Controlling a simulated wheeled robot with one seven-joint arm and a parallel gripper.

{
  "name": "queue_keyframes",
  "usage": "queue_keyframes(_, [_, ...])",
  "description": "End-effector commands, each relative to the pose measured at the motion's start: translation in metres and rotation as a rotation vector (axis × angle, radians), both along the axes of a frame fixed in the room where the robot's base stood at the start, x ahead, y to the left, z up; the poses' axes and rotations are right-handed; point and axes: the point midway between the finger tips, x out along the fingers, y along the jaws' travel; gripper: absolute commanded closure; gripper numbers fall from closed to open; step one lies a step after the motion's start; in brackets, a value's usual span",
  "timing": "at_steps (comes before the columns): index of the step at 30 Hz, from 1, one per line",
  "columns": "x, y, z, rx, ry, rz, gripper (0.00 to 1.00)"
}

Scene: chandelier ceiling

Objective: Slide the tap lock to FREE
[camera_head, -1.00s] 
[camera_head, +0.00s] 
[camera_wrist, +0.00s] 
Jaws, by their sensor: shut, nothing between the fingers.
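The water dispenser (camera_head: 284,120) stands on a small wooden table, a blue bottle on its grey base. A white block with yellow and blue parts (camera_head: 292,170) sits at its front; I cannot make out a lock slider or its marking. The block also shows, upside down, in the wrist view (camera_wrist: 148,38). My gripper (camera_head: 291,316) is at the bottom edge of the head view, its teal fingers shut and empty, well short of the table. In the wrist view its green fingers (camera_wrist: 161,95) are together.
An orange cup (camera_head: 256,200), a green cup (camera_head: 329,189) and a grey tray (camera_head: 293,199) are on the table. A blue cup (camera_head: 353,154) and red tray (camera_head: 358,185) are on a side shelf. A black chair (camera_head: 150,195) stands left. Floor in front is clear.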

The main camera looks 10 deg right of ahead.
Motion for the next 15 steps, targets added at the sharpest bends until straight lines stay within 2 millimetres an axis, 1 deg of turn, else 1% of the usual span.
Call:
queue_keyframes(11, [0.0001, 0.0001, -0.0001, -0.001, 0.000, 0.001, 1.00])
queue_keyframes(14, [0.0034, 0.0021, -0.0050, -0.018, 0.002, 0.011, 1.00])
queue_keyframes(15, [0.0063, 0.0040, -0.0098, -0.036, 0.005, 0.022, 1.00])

# # # # # # #

The problem: Only lines with the string "columns" belong in your answer; copy each one.

The answer:
  "timing": "at_steps (comes before the columns): index of the step at 30 Hz, from 1, one per line",
  "columns": "x, y, z, rx, ry, rz, gripper (0.00 to 1.00)"

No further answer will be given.